==== THE DATA ====

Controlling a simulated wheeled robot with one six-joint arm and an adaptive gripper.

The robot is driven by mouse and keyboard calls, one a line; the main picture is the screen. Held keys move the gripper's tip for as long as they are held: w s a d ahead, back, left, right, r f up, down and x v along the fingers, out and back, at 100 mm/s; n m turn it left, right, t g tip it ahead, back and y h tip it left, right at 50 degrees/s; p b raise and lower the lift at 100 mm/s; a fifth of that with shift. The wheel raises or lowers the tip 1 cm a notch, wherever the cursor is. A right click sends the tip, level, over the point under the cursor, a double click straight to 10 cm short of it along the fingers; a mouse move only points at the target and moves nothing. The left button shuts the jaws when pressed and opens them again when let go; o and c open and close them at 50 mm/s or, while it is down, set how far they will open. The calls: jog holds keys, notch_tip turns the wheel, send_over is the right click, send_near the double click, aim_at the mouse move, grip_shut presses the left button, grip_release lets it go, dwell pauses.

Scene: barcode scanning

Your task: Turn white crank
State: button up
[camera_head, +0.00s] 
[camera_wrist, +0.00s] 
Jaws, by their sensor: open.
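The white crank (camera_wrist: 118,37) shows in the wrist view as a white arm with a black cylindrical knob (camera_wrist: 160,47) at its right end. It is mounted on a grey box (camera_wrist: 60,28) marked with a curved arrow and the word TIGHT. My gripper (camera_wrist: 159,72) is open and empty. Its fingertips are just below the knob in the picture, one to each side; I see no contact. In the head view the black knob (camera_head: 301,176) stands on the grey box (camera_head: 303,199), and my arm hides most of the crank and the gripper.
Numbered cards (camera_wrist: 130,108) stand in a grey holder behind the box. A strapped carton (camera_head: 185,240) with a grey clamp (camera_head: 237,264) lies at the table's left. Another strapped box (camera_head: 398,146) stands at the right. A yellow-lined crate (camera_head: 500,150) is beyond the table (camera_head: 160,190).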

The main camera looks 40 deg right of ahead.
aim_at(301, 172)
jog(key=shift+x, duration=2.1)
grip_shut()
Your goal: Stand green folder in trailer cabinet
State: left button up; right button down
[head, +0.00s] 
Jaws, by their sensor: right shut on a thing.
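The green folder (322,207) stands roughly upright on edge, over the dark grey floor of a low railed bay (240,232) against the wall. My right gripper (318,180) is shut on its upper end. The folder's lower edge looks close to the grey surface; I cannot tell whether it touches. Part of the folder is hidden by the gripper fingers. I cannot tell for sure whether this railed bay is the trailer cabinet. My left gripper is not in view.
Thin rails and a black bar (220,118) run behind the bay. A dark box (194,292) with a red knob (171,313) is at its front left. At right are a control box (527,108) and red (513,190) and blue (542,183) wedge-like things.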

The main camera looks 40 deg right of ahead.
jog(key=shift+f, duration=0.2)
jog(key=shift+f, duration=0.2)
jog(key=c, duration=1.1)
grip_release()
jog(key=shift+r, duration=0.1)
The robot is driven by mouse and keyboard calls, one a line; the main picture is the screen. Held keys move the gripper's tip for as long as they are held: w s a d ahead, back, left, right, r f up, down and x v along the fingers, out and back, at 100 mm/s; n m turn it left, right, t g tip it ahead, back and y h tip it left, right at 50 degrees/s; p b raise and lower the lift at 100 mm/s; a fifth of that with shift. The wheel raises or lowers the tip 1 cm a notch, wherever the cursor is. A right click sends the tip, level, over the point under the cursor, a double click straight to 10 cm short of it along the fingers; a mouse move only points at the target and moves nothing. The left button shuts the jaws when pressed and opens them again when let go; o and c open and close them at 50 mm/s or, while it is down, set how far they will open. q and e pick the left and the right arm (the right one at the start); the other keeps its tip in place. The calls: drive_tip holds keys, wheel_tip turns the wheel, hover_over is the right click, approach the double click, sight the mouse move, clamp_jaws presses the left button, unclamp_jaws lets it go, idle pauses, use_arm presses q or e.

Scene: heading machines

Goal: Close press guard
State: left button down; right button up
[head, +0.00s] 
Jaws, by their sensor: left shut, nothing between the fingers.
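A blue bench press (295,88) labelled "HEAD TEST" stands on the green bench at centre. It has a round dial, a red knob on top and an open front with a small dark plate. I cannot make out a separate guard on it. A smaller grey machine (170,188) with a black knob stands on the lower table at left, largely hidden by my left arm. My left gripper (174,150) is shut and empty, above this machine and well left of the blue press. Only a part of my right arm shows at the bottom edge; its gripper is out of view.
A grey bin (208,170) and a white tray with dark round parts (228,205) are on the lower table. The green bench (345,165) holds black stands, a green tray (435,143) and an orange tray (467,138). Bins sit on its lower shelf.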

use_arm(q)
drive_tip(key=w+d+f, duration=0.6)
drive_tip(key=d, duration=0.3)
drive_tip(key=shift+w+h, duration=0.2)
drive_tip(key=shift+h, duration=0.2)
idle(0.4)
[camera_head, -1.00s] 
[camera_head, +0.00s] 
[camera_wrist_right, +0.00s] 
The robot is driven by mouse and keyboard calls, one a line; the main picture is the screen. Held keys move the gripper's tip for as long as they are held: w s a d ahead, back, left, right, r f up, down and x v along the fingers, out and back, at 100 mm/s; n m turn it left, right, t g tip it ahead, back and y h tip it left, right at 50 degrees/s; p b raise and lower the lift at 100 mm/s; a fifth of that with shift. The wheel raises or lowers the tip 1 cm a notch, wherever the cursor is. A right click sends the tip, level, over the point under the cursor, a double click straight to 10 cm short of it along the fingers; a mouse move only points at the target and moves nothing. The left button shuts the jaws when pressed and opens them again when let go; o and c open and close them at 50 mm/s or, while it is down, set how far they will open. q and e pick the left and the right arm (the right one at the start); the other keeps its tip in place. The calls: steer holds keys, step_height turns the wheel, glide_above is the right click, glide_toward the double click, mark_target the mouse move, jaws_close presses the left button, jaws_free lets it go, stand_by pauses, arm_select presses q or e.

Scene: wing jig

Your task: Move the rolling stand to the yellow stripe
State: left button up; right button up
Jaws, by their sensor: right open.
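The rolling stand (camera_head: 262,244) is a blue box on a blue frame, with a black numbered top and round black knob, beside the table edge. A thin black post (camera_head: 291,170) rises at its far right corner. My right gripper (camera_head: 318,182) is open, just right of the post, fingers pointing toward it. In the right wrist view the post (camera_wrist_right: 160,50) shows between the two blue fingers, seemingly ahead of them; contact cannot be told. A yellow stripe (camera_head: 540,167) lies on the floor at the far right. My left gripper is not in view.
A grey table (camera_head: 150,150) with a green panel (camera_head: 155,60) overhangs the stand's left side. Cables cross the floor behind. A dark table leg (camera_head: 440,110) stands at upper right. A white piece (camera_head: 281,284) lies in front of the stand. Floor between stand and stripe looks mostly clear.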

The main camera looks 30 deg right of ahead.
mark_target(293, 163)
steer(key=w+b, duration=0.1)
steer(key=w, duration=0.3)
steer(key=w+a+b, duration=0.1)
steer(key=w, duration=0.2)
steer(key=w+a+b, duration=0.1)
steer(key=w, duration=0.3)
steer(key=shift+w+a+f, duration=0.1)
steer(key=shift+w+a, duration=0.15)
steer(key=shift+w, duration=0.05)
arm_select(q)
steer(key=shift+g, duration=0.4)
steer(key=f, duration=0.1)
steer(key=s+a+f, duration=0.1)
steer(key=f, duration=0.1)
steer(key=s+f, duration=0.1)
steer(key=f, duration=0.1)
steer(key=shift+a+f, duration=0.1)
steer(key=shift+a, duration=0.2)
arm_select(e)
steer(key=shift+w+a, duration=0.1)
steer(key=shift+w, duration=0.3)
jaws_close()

====

- WRITTEN INSTRUCTION: Take the entries and copy them out exactly.

- SOLUTION FOR THIS EXERCISE:
Controlling a simulated wheeled robot with one six-joint arm and an adaptive gripper.

The robot is driven by mouse and keyboard calls, one a line; the main picture is the screen. Held keys move the gripper's tip for as long as they are held: w s a d ahead, back, left, right, r f up, down and x v along the fingers, out and back, at 100 mm/s; n m turn it left, right, t g tip it ahead, back and y h tip it left, right at 50 degrees/s; p b raise and lower the lift at 100 mm/s; a fifth of that with shift. The wheel raises or lowers the tip 1 cm a notch, wherever the cursor is. A right click sends the tip, level, over the point under the cursor, a double click straight to 10 cm short of it along the fingers; a mouse move only points at the target and moves nothing. The left button shuts the jaws when pressed and opens them again when let go; o and c open and close them at 50 mm/s or, while it is down, set how far they will open. The calls: jog holds keys, notch_tip turns the wheel, send_over is the right click, send_near the double click, aim_at the mouse move, grip_shut presses the left button, grip_release lets it go, dwell pauses.

Scene: barcode scanning

Your task: Turn white crank
State: button up
[camera_head, +0.00s] 
[camera_wrist, +0.00s] 
Jaws, by their sensor: open.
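The white crank (camera_wrist: 118,37) shows in the wrist view as a white arm with a black cylindrical knob (camera_wrist: 160,47) at its right end. It is mounted on a grey box (camera_wrist: 60,28) marked with a curved arrow and the word TIGHT. My gripper (camera_wrist: 159,72) is open and empty. Its fingertips are just below the knob in the picture, one to each side; I see no contact. In the head view the black knob (camera_head: 301,176) stands on the grey box (camera_head: 303,199), and my arm hides most of the crank and the gripper.
Numbered cards (camera_wrist: 130,108) stand in a grey holder behind the box. A strapped carton (camera_head: 185,240) with a grey clamp (camera_head: 237,264) lies at the table's left. Another strapped box (camera_head: 398,146) stands at the right. A yellow-lined crate (camera_head: 500,150) is beyond the table (camera_head: 160,190).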

The main camera looks 40 deg right of ahead.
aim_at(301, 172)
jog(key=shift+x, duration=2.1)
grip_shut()
Your goal: Stand green folder in trailer cabinet
State: left button up; right button down
[head, +0.00s] 
Jaws, by their sensor: right shut on a thing.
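The green folder (322,207) stands roughly upright on edge, over the dark grey floor of a low railed bay (240,232) against the wall. My right gripper (318,180) is shut on its upper end. The folder's lower edge looks close to the grey surface; I cannot tell whether it touches. Part of the folder is hidden by the gripper fingers. I cannot tell for sure whether this railed bay is the trailer cabinet. My left gripper is not in view.
Thin rails and a black bar (220,118) run behind the bay. A dark box (194,292) with a red knob (171,313) is at its front left. At right are a control box (527,108) and red (513,190) and blue (542,183) wedge-like things.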

The main camera looks 40 deg right of ahead.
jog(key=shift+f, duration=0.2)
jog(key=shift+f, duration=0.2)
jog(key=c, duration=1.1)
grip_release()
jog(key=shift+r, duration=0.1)
The robot is driven by mouse and keyboard calls, one a line; the main picture is the screen. Held keys move the gripper's tip for as long as they are held: w s a d ahead, back, left, right, r f up, down and x v along the fingers, out and back, at 100 mm/s; n m turn it left, right, t g tip it ahead, back and y h tip it left, right at 50 degrees/s; p b raise and lower the lift at 100 mm/s; a fifth of that with shift. The wheel raises or lowers the tip 1 cm a notch, wherever the cursor is. A right click sends the tip, level, over the point under the cursor, a double click straight to 10 cm short of it along the fingers; a mouse move only points at the target and moves nothing. The left button shuts the jaws when pressed and opens them again when let go; o and c open and close them at 50 mm/s or, while it is down, set how far they will open. q and e pick the left and the right arm (the right one at the start); the other keeps its tip in place. The calls: drive_tip holds keys, wheel_tip turns the wheel, hover_over is the right click, approach the double click, sight the mouse move, clamp_jaws presses the left button, unclamp_jaws lets it go, idle pauses, use_arm presses q or e.

Scene: heading machines

Goal: Close press guard
State: left button down; right button up
[head, +0.00s] 
Jaws, by their sensor: left shut, nothing between the fingers.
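A blue bench press (295,88) labelled "HEAD TEST" stands on the green bench at centre. It has a round dial, a red knob on top and an open front with a small dark plate. I cannot make out a separate guard on it. A smaller grey machine (170,188) with a black knob stands on the lower table at left, largely hidden by my left arm. My left gripper (174,150) is shut and empty, above this machine and well left of the blue press. Only a part of my right arm shows at the bottom edge; its gripper is out of view.
A grey bin (208,170) and a white tray with dark round parts (228,205) are on the lower table. The green bench (345,165) holds black stands, a green tray (435,143) and an orange tray (467,138). Bins sit on its lower shelf.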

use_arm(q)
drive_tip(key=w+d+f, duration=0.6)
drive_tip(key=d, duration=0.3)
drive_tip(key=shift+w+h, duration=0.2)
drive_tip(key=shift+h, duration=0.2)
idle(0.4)
[camera_head, -1.00s] 
[camera_head, +0.00s] 
[camera_wrist_right, +0.00s] 
The robot is driven by mouse and keyboard calls, one a line; the main picture is the screen. Held keys move the gripper's tip for as long as they are held: w s a d ahead, back, left, right, r f up, down and x v along the fingers, out and back, at 100 mm/s; n m turn it left, right, t g tip it ahead, back and y h tip it left, right at 50 degrees/s; p b raise and lower the lift at 100 mm/s; a fifth of that with shift. The wheel raises or lowers the tip 1 cm a notch, wherever the cursor is. A right click sends the tip, level, over the point under the cursor, a double click straight to 10 cm short of it along the fingers; a mouse move only points at the target and moves nothing. The left button shuts the jaws when pressed and opens them again when let go; o and c open and close them at 50 mm/s or, while it is down, set how far they will open. q and e pick the left and the right arm (the right one at the start); the other keeps its tip in place. The calls: steer holds keys, step_height turns the wheel, glide_above is the right click, glide_toward the double click, mark_target the mouse move, jaws_close presses the left button, jaws_free lets it go, stand_by pauses, arm_select presses q or e.

Scene: wing jig

Your task: Move the rolling stand to the yellow stripe
State: left button up; right button up
Jaws, by their sensor: right open.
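The rolling stand (camera_head: 262,244) is a blue box on a blue frame, with a black numbered top and round black knob, beside the table edge. A thin black post (camera_head: 291,170) rises at its far right corner. My right gripper (camera_head: 318,182) is open, just right of the post, fingers pointing toward it. In the right wrist view the post (camera_wrist_right: 160,50) shows between the two blue fingers, seemingly ahead of them; contact cannot be told. A yellow stripe (camera_head: 540,167) lies on the floor at the far right. My left gripper is not in view.
A grey table (camera_head: 150,150) with a green panel (camera_head: 155,60) overhangs the stand's left side. Cables cross the floor behind. A dark table leg (camera_head: 440,110) stands at upper right. A white piece (camera_head: 281,284) lies in front of the stand. Floor between stand and stripe looks mostly clear.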

The main camera looks 30 deg right of ahead.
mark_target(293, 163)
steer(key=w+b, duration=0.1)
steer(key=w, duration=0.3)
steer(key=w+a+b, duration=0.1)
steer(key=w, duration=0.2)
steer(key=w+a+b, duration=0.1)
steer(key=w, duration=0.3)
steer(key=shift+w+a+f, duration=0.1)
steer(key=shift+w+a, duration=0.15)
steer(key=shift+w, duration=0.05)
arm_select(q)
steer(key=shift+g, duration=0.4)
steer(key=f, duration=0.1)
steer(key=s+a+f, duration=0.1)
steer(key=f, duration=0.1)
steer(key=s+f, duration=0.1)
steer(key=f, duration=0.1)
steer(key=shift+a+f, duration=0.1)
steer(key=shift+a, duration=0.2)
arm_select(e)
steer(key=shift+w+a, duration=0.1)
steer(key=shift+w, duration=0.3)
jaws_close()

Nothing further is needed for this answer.